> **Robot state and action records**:
──────────────────────────────

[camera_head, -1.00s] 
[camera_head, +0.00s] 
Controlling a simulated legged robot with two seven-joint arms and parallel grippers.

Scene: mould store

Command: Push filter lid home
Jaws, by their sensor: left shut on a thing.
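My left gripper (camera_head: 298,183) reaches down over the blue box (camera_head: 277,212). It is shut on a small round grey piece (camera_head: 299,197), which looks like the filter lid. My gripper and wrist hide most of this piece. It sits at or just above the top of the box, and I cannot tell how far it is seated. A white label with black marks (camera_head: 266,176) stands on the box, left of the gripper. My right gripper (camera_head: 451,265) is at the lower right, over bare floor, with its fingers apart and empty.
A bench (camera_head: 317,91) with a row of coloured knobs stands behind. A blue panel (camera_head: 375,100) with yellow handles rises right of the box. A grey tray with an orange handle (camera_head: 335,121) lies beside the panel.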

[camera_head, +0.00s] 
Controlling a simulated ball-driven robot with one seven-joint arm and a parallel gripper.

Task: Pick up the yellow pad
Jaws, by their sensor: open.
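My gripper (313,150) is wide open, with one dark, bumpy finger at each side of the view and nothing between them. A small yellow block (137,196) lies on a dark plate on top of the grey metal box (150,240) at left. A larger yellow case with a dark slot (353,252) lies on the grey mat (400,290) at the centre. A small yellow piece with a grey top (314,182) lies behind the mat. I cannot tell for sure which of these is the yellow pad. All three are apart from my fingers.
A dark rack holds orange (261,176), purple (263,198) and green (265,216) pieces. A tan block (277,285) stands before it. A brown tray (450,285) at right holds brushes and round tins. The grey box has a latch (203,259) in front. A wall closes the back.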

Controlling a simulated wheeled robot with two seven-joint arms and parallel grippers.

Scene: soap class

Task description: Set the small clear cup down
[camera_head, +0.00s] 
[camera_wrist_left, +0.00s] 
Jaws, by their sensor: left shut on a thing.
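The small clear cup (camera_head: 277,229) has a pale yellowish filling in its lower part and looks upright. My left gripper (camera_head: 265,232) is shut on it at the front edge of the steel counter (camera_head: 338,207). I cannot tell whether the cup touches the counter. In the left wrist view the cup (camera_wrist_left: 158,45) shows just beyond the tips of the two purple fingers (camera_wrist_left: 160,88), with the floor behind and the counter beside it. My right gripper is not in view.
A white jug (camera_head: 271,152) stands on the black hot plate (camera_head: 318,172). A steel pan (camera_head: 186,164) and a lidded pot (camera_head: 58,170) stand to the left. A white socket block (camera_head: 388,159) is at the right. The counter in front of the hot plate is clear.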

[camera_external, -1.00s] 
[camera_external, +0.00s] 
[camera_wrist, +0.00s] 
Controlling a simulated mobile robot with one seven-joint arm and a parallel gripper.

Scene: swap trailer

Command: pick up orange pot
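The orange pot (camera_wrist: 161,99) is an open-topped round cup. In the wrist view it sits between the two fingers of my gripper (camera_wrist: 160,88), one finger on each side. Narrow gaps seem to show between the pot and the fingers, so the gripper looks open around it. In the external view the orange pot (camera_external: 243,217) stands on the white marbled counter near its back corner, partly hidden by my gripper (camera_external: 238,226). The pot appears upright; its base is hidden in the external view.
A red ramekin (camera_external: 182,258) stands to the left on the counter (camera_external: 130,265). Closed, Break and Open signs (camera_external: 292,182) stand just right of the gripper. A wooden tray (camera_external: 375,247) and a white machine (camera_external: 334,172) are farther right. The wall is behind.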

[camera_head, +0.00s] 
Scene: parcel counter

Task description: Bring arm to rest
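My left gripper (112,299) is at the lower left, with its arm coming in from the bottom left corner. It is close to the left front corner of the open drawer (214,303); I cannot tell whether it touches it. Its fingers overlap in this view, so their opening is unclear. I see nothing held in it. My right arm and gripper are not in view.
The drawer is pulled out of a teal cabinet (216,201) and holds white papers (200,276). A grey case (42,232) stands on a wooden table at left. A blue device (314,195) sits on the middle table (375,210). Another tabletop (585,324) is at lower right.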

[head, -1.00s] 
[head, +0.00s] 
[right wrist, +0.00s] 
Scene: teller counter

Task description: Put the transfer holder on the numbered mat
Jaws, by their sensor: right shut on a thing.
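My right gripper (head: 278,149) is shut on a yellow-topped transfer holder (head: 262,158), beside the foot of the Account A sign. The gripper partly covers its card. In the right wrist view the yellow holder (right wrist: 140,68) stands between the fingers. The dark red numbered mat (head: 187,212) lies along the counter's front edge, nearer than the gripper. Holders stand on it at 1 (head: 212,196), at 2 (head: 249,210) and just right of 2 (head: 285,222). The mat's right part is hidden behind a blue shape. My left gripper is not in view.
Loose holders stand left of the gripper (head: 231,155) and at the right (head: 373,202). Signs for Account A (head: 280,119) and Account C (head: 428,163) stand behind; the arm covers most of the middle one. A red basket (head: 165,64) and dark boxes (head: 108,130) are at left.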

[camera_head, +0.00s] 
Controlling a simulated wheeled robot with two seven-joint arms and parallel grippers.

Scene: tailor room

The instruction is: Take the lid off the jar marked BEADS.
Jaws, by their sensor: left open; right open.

──────────────────────────────

> **STATED EXERCISE**:
Set down the material above again, word for word.

> **RESULT FOR THIS EXERCISE**:
[camera_head, -1.00s] 
[camera_head, +0.00s] 
Controlling a simulated legged robot with two seven-joint arms and parallel grippers.

Scene: mould store

Command: Push filter lid home
Jaws, by their sensor: left shut on a thing.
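My left gripper (camera_head: 298,183) reaches down over the blue box (camera_head: 277,212). It is shut on a small round grey piece (camera_head: 299,197), which looks like the filter lid. My gripper and wrist hide most of this piece. It sits at or just above the top of the box, and I cannot tell how far it is seated. A white label with black marks (camera_head: 266,176) stands on the box, left of the gripper. My right gripper (camera_head: 451,265) is at the lower right, over bare floor, with its fingers apart and empty.
A bench (camera_head: 317,91) with a row of coloured knobs stands behind. A blue panel (camera_head: 375,100) with yellow handles rises right of the box. A grey tray with an orange handle (camera_head: 335,121) lies beside the panel.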

[camera_head, +0.00s] 
Controlling a simulated ball-driven robot with one seven-joint arm and a parallel gripper.

Task: Pick up the yellow pad
Jaws, by their sensor: open.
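My gripper (313,150) is wide open, with one dark, bumpy finger at each side of the view and nothing between them. A small yellow block (137,196) lies on a dark plate on top of the grey metal box (150,240) at left. A larger yellow case with a dark slot (353,252) lies on the grey mat (400,290) at the centre. A small yellow piece with a grey top (314,182) lies behind the mat. I cannot tell for sure which of these is the yellow pad. All three are apart from my fingers.
A dark rack holds orange (261,176), purple (263,198) and green (265,216) pieces. A tan block (277,285) stands before it. A brown tray (450,285) at right holds brushes and round tins. The grey box has a latch (203,259) in front. A wall closes the back.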

Controlling a simulated wheeled robot with two seven-joint arms and parallel grippers.

Scene: soap class

Task description: Set the small clear cup down
[camera_head, +0.00s] 
[camera_wrist_left, +0.00s] 
Jaws, by their sensor: left shut on a thing.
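The small clear cup (camera_head: 277,229) has a pale yellowish filling in its lower part and looks upright. My left gripper (camera_head: 265,232) is shut on it at the front edge of the steel counter (camera_head: 338,207). I cannot tell whether the cup touches the counter. In the left wrist view the cup (camera_wrist_left: 158,45) shows just beyond the tips of the two purple fingers (camera_wrist_left: 160,88), with the floor behind and the counter beside it. My right gripper is not in view.
A white jug (camera_head: 271,152) stands on the black hot plate (camera_head: 318,172). A steel pan (camera_head: 186,164) and a lidded pot (camera_head: 58,170) stand to the left. A white socket block (camera_head: 388,159) is at the right. The counter in front of the hot plate is clear.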

[camera_external, -1.00s] 
[camera_external, +0.00s] 
[camera_wrist, +0.00s] 
Controlling a simulated mobile robot with one seven-joint arm and a parallel gripper.

Scene: swap trailer

Command: pick up orange pot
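The orange pot (camera_wrist: 161,99) is an open-topped round cup. In the wrist view it sits between the two fingers of my gripper (camera_wrist: 160,88), one finger on each side. Narrow gaps seem to show between the pot and the fingers, so the gripper looks open around it. In the external view the orange pot (camera_external: 243,217) stands on the white marbled counter near its back corner, partly hidden by my gripper (camera_external: 238,226). The pot appears upright; its base is hidden in the external view.
A red ramekin (camera_external: 182,258) stands to the left on the counter (camera_external: 130,265). Closed, Break and Open signs (camera_external: 292,182) stand just right of the gripper. A wooden tray (camera_external: 375,247) and a white machine (camera_external: 334,172) are farther right. The wall is behind.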

[camera_head, +0.00s] 
Scene: parcel counter

Task description: Bring arm to rest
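My left gripper (112,299) is at the lower left, with its arm coming in from the bottom left corner. It is close to the left front corner of the open drawer (214,303); I cannot tell whether it touches it. Its fingers overlap in this view, so their opening is unclear. I see nothing held in it. My right arm and gripper are not in view.
The drawer is pulled out of a teal cabinet (216,201) and holds white papers (200,276). A grey case (42,232) stands on a wooden table at left. A blue device (314,195) sits on the middle table (375,210). Another tabletop (585,324) is at lower right.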

[head, -1.00s] 
[head, +0.00s] 
[right wrist, +0.00s] 
Scene: teller counter

Task description: Put the transfer holder on the numbered mat
Jaws, by their sensor: right shut on a thing.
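My right gripper (head: 278,149) is shut on a yellow-topped transfer holder (head: 262,158), beside the foot of the Account A sign. The gripper partly covers its card. In the right wrist view the yellow holder (right wrist: 140,68) stands between the fingers. The dark red numbered mat (head: 187,212) lies along the counter's front edge, nearer than the gripper. Holders stand on it at 1 (head: 212,196), at 2 (head: 249,210) and just right of 2 (head: 285,222). The mat's right part is hidden behind a blue shape. My left gripper is not in view.
Loose holders stand left of the gripper (head: 231,155) and at the right (head: 373,202). Signs for Account A (head: 280,119) and Account C (head: 428,163) stand behind; the arm covers most of the middle one. A red basket (head: 165,64) and dark boxes (head: 108,130) are at left.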

[camera_head, +0.00s] 
Controlling a simulated wheeled robot with two seven-joint arms and parallel grippers.

Scene: tailor room

The instruction is: Take the lid off the jar marked BEADS.
Jaws, by their sensor: left open; right open.

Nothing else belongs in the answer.